Make an exact copy of all the entries, but do not reproduce the pictures.

[Collected data]
------------------------------------------------------------

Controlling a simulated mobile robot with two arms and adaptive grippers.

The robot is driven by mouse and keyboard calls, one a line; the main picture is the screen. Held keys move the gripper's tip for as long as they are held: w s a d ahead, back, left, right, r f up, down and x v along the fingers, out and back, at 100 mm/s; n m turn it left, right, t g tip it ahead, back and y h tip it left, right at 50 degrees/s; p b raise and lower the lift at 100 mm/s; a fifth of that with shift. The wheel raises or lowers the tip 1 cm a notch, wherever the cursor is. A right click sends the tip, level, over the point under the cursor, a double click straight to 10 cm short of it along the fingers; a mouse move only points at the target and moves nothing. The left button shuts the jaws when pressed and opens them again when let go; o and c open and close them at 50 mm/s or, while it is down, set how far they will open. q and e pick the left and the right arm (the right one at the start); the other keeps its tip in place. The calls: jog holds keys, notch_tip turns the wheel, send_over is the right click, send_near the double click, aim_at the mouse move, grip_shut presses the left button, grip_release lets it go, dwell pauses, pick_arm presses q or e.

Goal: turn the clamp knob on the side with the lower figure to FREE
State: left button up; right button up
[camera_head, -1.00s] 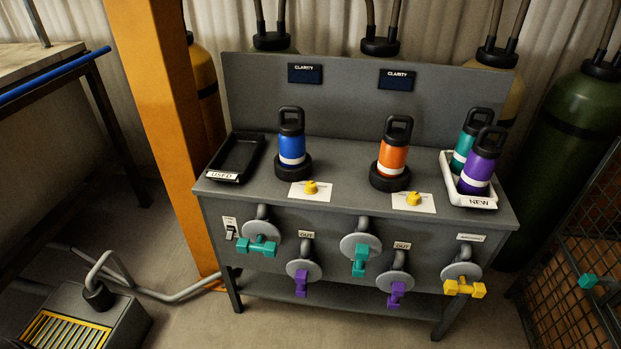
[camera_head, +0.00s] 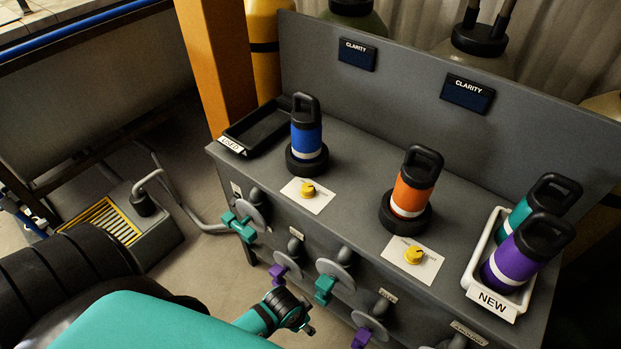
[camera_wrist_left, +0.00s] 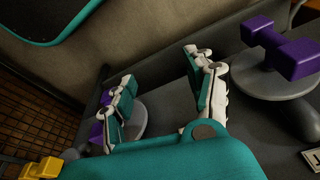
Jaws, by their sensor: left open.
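Two yellow clamp knobs sit on white cards on the bench top. The left knob (camera_head: 307,190) is in front of the blue canister (camera_head: 307,139). The right knob (camera_head: 413,254) is in front of the orange canister (camera_head: 413,186). The left CLARITY display (camera_head: 357,55) and right CLARITY display (camera_head: 467,93) are on the back panel; I cannot read any figure on them. The card print is too small to read. My left gripper (camera_head: 291,312) is low in front of the bench, apart from both knobs. In the wrist view the left gripper (camera_wrist_left: 162,78) is open and empty.
Teal and purple valve handles stick out of the bench front, including a teal one (camera_head: 325,289) and a purple one (camera_wrist_left: 285,48). A black USED tray (camera_head: 262,128) is at the left end. A white NEW tray (camera_head: 480,253) holds two canisters on the right.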

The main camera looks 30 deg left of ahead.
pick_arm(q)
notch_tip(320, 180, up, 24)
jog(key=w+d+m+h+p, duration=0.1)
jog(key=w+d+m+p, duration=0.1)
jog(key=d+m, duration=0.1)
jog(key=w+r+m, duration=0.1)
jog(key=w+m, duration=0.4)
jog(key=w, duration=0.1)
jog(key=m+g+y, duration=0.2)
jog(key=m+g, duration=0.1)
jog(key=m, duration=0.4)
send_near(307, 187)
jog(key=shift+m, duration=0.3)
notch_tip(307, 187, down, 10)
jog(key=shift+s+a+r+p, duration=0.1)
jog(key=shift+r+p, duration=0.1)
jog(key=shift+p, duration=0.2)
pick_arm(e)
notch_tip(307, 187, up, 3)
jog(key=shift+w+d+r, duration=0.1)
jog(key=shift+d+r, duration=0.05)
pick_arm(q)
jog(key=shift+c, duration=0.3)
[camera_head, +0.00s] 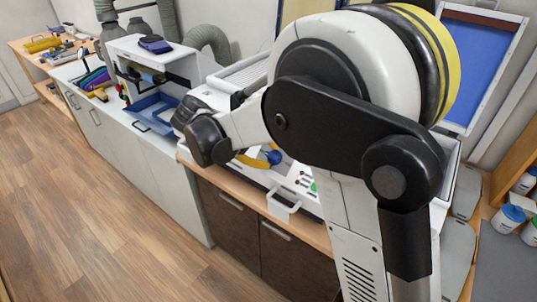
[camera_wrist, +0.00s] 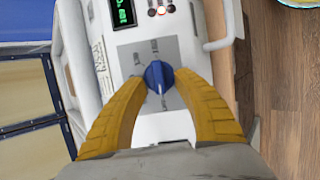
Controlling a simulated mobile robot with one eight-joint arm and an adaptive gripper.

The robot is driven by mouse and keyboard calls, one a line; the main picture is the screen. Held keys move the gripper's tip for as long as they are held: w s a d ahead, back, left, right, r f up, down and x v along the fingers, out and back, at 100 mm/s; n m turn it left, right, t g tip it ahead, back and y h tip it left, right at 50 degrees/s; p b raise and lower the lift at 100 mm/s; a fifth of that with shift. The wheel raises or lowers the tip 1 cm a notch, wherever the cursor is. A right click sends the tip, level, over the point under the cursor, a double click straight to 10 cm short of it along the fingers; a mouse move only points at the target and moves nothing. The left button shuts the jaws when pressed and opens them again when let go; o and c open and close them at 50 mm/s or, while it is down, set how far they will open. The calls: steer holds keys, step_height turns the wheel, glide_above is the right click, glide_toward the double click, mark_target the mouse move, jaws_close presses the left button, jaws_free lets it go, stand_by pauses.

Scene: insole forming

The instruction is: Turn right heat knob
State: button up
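The blue heat knob (camera_wrist: 157,76) sits on a grey plate (camera_wrist: 146,52) on the white machine panel in the wrist view. Its light pointer line runs nearly straight down in that picture. My gripper (camera_wrist: 160,75) has its two curved yellow fingers on either side of the knob, tips close to its left and right edges. I cannot tell whether the tips touch it. My arm hides much of the machine.
The panel has a green-lit display (camera_wrist: 123,14), small buttons (camera_wrist: 161,9) and a white handle (camera_wrist: 223,28). Left of my arm, a white machine with a blue tray (camera_head: 154,112) stands on the long counter. Wood floor (camera_head: 80,200) is clear in front. White jars (camera_head: 508,218) stand at right.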

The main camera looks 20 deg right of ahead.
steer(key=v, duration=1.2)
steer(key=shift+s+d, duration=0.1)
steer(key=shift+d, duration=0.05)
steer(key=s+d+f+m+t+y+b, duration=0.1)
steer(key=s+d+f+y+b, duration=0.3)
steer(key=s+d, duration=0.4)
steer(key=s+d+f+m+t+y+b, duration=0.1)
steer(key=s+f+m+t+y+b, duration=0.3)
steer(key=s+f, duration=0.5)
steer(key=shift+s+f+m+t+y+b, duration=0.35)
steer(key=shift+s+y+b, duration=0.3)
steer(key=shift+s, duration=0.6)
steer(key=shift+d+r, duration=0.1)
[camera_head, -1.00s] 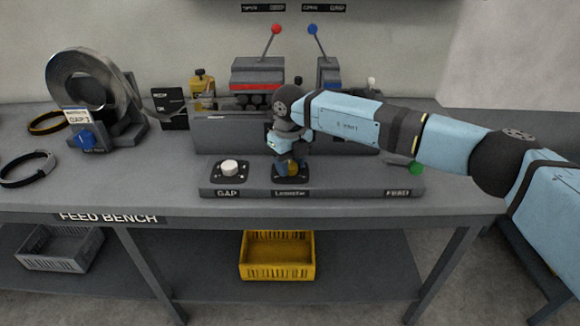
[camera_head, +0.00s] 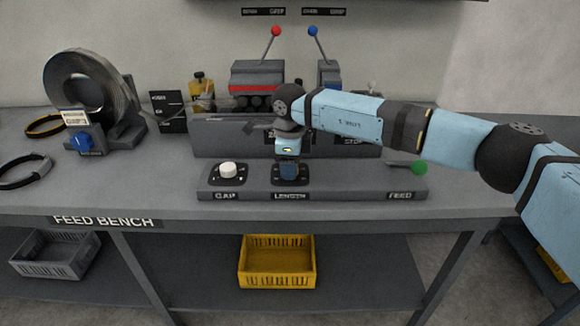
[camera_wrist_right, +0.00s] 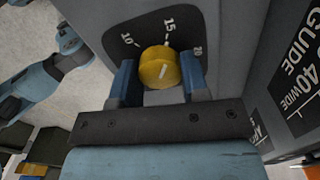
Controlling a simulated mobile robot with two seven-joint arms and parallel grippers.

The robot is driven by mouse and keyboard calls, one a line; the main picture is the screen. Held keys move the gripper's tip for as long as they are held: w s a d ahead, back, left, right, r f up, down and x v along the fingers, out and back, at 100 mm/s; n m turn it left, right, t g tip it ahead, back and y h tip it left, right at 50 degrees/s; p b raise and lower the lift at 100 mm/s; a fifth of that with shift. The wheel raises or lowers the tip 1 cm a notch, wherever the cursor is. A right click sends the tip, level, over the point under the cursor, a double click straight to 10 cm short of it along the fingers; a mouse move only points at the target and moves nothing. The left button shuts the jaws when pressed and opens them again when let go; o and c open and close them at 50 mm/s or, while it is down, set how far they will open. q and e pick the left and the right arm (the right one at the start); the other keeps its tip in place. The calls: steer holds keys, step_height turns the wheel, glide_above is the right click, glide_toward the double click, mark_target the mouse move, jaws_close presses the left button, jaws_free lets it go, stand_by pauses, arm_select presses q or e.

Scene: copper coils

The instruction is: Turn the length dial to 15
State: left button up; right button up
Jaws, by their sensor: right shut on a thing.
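The yellow length dial (camera_wrist_right: 158,68) sits between the two blue fingers of my right gripper (camera_wrist_right: 159,82) in the right wrist view. The fingers are shut on its sides. The dial plate (camera_wrist_right: 120,38) carries the numbers 10, 15 and 20. The dial's white line slants up and right in that view; I cannot tell exactly which number it meets. In the head view my right gripper (camera_head: 289,170) points down over the LENGTH plate (camera_head: 304,179) and hides the dial. My left gripper is not in view.
The white GAP knob (camera_head: 228,170) is left of my right gripper. A green FEED knob (camera_head: 419,167) is at the right, below my forearm. A guide panel (camera_head: 220,138) stands close behind. A metal coil (camera_head: 62,78) stands at the left.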

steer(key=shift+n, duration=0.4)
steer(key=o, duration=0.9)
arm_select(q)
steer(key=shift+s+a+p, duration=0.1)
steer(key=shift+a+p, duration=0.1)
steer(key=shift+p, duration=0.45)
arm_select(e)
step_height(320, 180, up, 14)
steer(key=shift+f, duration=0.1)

------------------------------------------------------------

■ Answer to the exercise
Controlling a simulated mobile robot with two arms and adaptive grippers.

The robot is driven by mouse and keyboard calls, one a line; the main picture is the screen. Held keys move the gripper's tip for as long as they are held: w s a d ahead, back, left, right, r f up, down and x v along the fingers, out and back, at 100 mm/s; n m turn it left, right, t g tip it ahead, back and y h tip it left, right at 50 degrees/s; p b raise and lower the lift at 100 mm/s; a fifth of that with shift. The wheel raises or lowers the tip 1 cm a notch, wherever the cursor is. A right click sends the tip, level, over the point under the cursor, a double click straight to 10 cm short of it along the fingers; a mouse move only points at the target and moves nothing. The left button shuts the jaws when pressed and opens them again when let go; o and c open and close them at 50 mm/s or, while it is down, set how far they will open. q and e pick the left and the right arm (the right one at the start); the other keeps its tip in place. The calls: jog holds keys, notch_tip turns the wheel, send_over is the right click, send_near the double click, aim_at the mouse move, grip_shut presses the left button, grip_release lets it go, dwell pauses, pick_arm presses q or e.

Goal: turn the clamp knob on the side with the lower figure to FREE
State: left button up; right button up
[camera_head, -1.00s] 
[camera_head, +0.00s] 
[camera_wrist_left, +0.00s] 
Jaws, by their sensor: left open.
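Two yellow clamp knobs sit on white cards on the bench top. The left knob (camera_head: 307,190) is in front of the blue canister (camera_head: 307,139). The right knob (camera_head: 413,254) is in front of the orange canister (camera_head: 413,186). The left CLARITY display (camera_head: 357,55) and right CLARITY display (camera_head: 467,93) are on the back panel; I cannot read any figure on them. The card print is too small to read. My left gripper (camera_head: 291,312) is low in front of the bench, apart from both knobs. In the wrist view the left gripper (camera_wrist_left: 162,78) is open and empty.
Teal and purple valve handles stick out of the bench front, including a teal one (camera_head: 325,289) and a purple one (camera_wrist_left: 285,48). A black USED tray (camera_head: 262,128) is at the left end. A white NEW tray (camera_head: 480,253) holds two canisters on the right.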

The main camera looks 30 deg left of ahead.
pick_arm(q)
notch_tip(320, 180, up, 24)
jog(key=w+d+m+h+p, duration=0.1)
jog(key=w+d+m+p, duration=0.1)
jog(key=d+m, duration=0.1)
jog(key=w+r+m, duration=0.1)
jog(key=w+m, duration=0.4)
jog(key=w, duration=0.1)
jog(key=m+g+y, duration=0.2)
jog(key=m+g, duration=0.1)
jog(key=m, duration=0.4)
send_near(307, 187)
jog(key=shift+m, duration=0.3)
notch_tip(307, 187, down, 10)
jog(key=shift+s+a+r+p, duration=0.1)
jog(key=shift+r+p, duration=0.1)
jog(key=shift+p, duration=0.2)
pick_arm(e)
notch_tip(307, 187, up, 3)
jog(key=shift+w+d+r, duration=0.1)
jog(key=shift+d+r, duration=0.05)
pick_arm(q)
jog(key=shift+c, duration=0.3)
[camera_head, +0.00s] 
[camera_wrist, +0.00s] 
Controlling a simulated mobile robot with one eight-joint arm and an adaptive gripper.

The robot is driven by mouse and keyboard calls, one a line; the main picture is the screen. Held keys move the gripper's tip for as long as they are held: w s a d ahead, back, left, right, r f up, down and x v along the fingers, out and back, at 100 mm/s; n m turn it left, right, t g tip it ahead, back and y h tip it left, right at 50 degrees/s; p b raise and lower the lift at 100 mm/s; a fifth of that with shift. The wheel raises or lowers the tip 1 cm a notch, wherever the cursor is. A right click sends the tip, level, over the point under the cursor, a double click straight to 10 cm short of it along the fingers; a mouse move only points at the target and moves nothing. The left button shuts the jaws when pressed and opens them again when let go; o and c open and close them at 50 mm/s or, while it is down, set how far they will open. The calls: steer holds keys, step_height turns the wheel, glide_above is the right click, glide_toward the double click, mark_target the mouse move, jaws_close presses the left button, jaws_free lets it go, stand_by pauses.

Scene: insole forming

The instruction is: Turn right heat knob
State: button up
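The blue heat knob (camera_wrist: 157,76) sits on a grey plate (camera_wrist: 146,52) on the white machine panel in the wrist view. Its light pointer line runs nearly straight down in that picture. My gripper (camera_wrist: 160,75) has its two curved yellow fingers on either side of the knob, tips close to its left and right edges. I cannot tell whether the tips touch it. My arm hides much of the machine.
The panel has a green-lit display (camera_wrist: 123,14), small buttons (camera_wrist: 161,9) and a white handle (camera_wrist: 223,28). Left of my arm, a white machine with a blue tray (camera_head: 154,112) stands on the long counter. Wood floor (camera_head: 80,200) is clear in front. White jars (camera_head: 508,218) stand at right.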

The main camera looks 20 deg right of ahead.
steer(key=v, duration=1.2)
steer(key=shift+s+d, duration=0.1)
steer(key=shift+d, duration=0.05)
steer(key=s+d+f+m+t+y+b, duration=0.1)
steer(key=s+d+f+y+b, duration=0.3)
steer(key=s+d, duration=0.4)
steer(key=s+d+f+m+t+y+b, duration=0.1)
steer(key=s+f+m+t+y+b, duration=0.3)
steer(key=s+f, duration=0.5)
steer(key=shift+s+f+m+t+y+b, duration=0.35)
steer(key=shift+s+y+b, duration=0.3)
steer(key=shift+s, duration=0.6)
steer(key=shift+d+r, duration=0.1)
[camera_head, -1.00s] 
[camera_head, +0.00s] 
[camera_wrist_right, +0.00s] 
Controlling a simulated mobile robot with two seven-joint arms and parallel grippers.

The robot is driven by mouse and keyboard calls, one a line; the main picture is the screen. Held keys move the gripper's tip for as long as they are held: w s a d ahead, back, left, right, r f up, down and x v along the fingers, out and back, at 100 mm/s; n m turn it left, right, t g tip it ahead, back and y h tip it left, right at 50 degrees/s; p b raise and lower the lift at 100 mm/s; a fifth of that with shift. The wheel raises or lowers the tip 1 cm a notch, wherever the cursor is. A right click sends the tip, level, over the point under the cursor, a double click straight to 10 cm short of it along the fingers; a mouse move only points at the target and moves nothing. The left button shuts the jaws when pressed and opens them again when let go; o and c open and close them at 50 mm/s or, while it is down, set how far they will open. q and e pick the left and the right arm (the right one at the start); the other keeps its tip in place. The calls: steer holds keys, step_height turns the wheel, glide_above is the right click, glide_toward the double click, mark_target the mouse move, jaws_close presses the left button, jaws_free lets it go, stand_by pauses, arm_select presses q or e.

Scene: copper coils

The instruction is: Turn the length dial to 15
State: left button up; right button up
Jaws, by their sensor: right shut on a thing.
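The yellow length dial (camera_wrist_right: 158,68) sits between the two blue fingers of my right gripper (camera_wrist_right: 159,82) in the right wrist view. The fingers are shut on its sides. The dial plate (camera_wrist_right: 120,38) carries the numbers 10, 15 and 20. The dial's white line slants up and right in that view; I cannot tell exactly which number it meets. In the head view my right gripper (camera_head: 289,170) points down over the LENGTH plate (camera_head: 304,179) and hides the dial. My left gripper is not in view.
The white GAP knob (camera_head: 228,170) is left of my right gripper. A green FEED knob (camera_head: 419,167) is at the right, below my forearm. A guide panel (camera_head: 220,138) stands close behind. A metal coil (camera_head: 62,78) stands at the left.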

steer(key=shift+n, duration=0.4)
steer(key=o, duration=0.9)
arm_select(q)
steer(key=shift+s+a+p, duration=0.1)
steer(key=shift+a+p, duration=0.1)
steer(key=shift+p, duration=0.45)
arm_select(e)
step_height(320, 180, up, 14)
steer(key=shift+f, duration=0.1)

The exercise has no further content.